Stored data:

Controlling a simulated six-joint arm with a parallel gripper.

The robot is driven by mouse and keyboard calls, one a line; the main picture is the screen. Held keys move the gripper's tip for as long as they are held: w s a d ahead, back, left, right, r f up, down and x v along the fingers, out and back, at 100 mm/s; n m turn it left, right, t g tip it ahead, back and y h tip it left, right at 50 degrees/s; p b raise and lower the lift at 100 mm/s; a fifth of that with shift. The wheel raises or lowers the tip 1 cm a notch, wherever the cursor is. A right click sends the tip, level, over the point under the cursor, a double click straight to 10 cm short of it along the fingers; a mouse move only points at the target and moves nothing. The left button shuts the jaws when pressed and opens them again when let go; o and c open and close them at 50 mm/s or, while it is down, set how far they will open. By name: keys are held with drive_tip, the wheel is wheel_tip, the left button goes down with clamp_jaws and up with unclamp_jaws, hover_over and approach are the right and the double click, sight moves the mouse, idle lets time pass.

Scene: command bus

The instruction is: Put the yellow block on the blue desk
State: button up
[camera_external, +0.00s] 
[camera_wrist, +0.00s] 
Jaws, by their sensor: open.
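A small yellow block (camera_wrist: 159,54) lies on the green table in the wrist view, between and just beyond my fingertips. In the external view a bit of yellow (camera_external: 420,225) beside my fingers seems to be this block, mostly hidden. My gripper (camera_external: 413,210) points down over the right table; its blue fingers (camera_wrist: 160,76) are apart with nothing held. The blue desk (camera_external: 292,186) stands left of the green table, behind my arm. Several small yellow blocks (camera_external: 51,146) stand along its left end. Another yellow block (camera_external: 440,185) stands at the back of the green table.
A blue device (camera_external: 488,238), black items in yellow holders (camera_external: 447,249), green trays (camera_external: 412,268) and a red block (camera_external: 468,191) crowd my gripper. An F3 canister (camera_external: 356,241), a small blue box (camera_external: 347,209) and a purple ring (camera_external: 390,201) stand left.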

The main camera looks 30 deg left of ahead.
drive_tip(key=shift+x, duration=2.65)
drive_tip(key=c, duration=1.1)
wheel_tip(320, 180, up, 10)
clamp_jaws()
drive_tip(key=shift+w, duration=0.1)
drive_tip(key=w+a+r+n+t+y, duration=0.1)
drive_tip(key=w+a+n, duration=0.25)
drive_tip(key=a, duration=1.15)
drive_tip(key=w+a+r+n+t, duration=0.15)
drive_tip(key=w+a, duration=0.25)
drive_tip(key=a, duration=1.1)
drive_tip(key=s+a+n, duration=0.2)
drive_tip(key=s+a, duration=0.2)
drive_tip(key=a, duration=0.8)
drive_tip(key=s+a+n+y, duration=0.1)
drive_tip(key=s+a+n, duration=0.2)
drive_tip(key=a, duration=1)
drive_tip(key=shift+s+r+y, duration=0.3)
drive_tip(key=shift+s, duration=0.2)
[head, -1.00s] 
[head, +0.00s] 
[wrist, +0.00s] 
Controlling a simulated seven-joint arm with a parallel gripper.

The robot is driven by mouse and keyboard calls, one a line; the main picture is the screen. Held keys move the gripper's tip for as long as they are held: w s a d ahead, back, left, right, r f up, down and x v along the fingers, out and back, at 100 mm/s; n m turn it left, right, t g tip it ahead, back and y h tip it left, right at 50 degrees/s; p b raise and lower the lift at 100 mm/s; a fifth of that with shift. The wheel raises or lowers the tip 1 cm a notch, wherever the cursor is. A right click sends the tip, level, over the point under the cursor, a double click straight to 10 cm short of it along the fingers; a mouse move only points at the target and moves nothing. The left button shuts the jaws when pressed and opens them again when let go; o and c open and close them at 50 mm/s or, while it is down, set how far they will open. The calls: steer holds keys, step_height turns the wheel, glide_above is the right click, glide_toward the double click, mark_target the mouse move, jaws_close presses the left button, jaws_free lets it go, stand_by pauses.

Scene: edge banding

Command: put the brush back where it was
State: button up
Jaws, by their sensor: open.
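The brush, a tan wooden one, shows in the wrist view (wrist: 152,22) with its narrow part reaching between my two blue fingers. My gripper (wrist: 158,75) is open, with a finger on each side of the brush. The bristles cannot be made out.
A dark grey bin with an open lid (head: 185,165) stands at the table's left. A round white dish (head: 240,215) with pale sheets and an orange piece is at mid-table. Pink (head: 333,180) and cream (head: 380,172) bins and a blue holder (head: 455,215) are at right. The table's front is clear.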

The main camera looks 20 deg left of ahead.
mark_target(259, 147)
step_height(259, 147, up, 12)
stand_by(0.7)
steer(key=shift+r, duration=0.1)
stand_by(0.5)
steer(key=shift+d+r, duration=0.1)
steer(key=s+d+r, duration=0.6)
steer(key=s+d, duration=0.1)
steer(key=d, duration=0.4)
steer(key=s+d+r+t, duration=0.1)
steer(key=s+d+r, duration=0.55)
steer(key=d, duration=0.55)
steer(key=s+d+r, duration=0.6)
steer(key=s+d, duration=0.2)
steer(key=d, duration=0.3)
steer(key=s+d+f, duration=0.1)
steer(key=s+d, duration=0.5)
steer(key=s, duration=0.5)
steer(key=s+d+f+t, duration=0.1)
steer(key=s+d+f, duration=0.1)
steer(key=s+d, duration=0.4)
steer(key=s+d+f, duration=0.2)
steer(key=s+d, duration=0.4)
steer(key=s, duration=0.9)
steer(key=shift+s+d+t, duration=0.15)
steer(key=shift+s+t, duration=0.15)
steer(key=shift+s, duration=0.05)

■ **THE EXERCISE**
Show every line from the entries above in which "parallel" appears.

■ **SOLUTION FOR THIS EXERCISE**
Controlling a simulated six-joint arm with a parallel gripper.
Controlling a simulated seven-joint arm with a parallel gripper.

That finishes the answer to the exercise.